1) The Difference Between PA and Aggressive
Although this daughter indicated by her response that she thought ignoring Father's Day was either aggressive or assertive communication (because she indicated it was not passive), I would disagree. The definition of PA communication is angry, indirect communication. In other words, if the receiver of the communication has to ask what are the intentions of the communicator, then it is likely to be PA. Passive communication is not communicating at all so the receiver doesn't even know there is a message. Aggressive communication is in your face: "I HATE you! I don't want to celebrate Father's Day!" Assertive communication is direct, but civil: "I think Father's Day is an arbitrary holiday contrived to sell cards and ties" or "I am angry with how you treat me and I don't want to celebrate Father's Day."

2) Can PA Communication Ever Be Appropriate?
I don't know this family's circumstances.

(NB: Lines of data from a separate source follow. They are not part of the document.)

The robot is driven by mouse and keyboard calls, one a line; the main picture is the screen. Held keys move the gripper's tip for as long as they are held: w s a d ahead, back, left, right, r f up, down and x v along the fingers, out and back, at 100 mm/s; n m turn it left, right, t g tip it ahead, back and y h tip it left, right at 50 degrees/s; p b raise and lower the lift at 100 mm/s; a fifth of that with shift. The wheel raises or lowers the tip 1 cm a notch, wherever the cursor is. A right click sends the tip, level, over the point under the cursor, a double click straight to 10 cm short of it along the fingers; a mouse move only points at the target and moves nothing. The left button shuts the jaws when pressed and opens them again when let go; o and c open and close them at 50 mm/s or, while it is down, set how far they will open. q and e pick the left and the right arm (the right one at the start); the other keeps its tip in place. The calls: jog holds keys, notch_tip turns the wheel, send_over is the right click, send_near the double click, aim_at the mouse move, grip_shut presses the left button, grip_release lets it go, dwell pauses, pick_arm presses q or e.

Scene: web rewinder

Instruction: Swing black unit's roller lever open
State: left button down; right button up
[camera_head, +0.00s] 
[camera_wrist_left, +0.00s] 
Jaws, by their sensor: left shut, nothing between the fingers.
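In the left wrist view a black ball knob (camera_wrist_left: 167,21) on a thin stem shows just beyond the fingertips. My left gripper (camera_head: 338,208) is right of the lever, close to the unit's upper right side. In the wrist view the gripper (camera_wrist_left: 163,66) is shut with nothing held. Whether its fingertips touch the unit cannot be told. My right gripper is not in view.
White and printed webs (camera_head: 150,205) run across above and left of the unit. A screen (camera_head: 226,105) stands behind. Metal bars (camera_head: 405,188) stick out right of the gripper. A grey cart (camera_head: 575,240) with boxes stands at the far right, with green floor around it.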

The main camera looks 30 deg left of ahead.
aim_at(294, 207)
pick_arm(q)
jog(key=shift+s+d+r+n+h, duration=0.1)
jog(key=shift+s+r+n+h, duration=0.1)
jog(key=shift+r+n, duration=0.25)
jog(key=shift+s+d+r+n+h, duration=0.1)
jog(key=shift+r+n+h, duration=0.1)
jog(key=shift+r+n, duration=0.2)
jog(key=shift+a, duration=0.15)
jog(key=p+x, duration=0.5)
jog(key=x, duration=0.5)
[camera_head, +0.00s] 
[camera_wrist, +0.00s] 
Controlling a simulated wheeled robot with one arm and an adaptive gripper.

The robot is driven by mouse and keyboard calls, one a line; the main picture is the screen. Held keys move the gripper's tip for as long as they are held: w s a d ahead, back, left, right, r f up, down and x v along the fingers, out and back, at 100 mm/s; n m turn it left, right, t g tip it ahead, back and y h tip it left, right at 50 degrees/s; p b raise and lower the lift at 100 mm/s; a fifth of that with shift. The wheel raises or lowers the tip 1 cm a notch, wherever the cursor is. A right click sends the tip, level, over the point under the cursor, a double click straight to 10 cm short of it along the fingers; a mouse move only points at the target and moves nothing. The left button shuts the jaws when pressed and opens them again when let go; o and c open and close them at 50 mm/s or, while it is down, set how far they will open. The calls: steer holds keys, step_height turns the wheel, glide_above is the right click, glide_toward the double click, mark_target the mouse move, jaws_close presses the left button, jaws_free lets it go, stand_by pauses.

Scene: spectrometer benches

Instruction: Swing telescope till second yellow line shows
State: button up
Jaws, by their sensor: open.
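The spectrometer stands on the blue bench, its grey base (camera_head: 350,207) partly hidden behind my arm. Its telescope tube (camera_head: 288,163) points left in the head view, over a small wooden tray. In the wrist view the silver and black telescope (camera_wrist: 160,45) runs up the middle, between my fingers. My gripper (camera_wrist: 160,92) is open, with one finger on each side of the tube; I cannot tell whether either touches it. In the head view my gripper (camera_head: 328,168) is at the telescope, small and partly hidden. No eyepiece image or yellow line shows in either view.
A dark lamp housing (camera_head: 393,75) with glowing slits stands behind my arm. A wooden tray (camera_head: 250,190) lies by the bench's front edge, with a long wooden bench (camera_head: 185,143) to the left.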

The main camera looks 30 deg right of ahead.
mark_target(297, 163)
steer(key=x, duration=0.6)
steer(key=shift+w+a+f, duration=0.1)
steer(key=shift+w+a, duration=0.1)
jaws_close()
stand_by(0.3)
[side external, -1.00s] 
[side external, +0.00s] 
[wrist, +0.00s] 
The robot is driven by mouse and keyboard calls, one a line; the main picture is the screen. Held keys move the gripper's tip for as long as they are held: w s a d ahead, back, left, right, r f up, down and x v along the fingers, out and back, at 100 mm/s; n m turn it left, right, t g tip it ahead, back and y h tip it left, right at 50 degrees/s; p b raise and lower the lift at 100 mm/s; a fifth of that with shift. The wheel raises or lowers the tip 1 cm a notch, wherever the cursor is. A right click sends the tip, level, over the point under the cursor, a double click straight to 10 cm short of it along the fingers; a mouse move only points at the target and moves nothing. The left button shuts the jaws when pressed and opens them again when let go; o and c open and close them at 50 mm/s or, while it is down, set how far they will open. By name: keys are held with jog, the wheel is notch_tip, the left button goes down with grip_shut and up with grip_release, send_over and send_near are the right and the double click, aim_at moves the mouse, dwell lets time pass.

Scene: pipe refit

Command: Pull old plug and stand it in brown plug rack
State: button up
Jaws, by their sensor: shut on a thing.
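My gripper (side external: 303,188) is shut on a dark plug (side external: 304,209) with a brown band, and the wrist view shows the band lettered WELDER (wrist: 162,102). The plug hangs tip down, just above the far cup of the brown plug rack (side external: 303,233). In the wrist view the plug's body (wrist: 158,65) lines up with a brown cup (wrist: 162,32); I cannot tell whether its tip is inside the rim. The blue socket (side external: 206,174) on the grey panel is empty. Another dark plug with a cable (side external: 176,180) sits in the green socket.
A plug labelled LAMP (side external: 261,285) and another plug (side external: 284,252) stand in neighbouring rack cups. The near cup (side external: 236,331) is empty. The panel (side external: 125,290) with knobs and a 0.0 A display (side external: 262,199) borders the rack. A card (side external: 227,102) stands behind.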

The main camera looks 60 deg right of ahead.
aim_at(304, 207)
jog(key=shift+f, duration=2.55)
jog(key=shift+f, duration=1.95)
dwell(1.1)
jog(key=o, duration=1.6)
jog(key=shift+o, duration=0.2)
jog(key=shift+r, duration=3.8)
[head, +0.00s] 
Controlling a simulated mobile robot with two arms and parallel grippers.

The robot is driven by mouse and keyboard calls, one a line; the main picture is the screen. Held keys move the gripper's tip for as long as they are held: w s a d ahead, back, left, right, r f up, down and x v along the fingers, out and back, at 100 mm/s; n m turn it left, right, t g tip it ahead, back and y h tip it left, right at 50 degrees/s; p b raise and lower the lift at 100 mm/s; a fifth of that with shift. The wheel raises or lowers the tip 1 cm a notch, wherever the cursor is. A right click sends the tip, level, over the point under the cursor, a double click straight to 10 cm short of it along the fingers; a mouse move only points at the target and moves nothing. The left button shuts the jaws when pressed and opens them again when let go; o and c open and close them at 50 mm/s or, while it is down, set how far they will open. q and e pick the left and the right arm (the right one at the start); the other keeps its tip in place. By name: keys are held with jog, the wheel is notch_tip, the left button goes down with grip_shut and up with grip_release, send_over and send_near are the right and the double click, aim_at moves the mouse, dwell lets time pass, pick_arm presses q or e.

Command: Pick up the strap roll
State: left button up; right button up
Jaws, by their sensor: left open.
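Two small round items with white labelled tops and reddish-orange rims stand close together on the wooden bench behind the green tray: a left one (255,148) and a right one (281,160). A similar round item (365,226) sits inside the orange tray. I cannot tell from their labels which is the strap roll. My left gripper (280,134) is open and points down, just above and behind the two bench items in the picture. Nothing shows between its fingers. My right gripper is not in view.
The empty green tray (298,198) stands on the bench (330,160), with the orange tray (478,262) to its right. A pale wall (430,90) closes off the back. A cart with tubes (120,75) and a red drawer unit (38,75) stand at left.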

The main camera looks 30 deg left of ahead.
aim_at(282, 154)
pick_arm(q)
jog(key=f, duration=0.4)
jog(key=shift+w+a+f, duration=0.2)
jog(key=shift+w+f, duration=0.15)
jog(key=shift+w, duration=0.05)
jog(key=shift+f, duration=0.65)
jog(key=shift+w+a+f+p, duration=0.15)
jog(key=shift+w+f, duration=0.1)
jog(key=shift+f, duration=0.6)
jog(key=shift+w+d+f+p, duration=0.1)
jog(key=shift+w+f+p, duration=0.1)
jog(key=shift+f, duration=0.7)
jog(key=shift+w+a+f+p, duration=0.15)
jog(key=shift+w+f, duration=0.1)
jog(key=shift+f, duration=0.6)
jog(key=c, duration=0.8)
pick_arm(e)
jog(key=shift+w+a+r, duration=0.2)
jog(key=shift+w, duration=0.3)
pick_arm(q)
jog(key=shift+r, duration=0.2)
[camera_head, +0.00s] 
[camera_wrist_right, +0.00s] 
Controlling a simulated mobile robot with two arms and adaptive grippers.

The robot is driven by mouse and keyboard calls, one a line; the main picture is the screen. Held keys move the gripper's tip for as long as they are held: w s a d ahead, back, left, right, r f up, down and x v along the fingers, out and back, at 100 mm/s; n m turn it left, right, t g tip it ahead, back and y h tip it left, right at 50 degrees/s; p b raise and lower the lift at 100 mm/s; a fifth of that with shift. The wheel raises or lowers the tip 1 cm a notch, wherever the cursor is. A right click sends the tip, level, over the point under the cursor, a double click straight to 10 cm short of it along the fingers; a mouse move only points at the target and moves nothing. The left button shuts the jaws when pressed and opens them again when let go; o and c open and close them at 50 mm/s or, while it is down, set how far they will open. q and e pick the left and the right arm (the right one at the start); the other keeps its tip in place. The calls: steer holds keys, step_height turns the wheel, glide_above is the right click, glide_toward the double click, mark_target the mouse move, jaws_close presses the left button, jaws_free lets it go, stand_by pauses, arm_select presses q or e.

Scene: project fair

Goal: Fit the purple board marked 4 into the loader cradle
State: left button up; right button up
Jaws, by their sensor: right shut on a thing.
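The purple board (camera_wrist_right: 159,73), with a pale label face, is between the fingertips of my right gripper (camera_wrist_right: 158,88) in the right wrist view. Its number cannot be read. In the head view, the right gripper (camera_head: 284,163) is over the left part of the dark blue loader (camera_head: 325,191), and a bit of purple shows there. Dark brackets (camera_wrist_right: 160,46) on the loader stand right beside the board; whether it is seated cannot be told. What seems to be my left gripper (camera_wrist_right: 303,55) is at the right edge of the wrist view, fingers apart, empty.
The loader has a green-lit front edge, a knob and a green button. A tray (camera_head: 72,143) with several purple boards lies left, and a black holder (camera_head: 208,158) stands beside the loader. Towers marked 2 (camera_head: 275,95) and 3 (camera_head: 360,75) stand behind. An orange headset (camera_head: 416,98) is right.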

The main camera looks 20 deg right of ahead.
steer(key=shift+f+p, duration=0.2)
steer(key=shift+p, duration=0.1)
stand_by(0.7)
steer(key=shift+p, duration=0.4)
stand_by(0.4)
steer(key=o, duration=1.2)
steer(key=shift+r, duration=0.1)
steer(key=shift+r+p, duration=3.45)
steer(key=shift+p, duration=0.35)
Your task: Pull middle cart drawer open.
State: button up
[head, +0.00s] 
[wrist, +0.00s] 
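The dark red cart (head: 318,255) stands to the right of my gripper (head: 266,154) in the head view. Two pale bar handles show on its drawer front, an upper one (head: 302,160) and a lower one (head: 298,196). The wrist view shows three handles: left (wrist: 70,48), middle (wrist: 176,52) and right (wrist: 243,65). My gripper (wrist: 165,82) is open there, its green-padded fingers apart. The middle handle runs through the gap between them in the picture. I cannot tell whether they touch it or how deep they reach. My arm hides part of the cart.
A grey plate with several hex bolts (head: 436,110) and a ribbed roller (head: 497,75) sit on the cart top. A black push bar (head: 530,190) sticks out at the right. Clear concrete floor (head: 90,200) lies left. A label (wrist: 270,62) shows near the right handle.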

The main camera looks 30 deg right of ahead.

However, I always tell my clients that any form of communication can be appropriate, but it depends on your goal. For instance, aggressive communication can be appropriate if you don't have the goal of an ongoing relationship and only want to vent your anger. But if you care about your relationship you may need to express your anger more assertively. PA communication can be appropriate when someone doesn't care about the relationship but also doesn't feel that any other expression of anger is safe (either because of the recipient's reaction or her own inability to contain it).

3) How Can This Parent Respond?
First, I would recommend to never confront suspected PA behavior in a text. I understand that sometimes that seems like the only available way to communicate. However, I think texting in this circumstance is a PA communication itself because it is not directly confronting a problem face-to-face. In addition, asking someone if their behavior is PA is also PA communication because it is a way of indirectly blaming or expressing anger. Since this is an "angry daughter" it would be much better to model appropriate assertive behavior for her: "I was hurt that you didn't want to celebrate Father's Day with us. Is there a problem? Let's talk about it." Such a response is more likely to lead to a discussion of the actual problem, and if it doesn't, at least the parent modeled an appropriate response to PA behavior.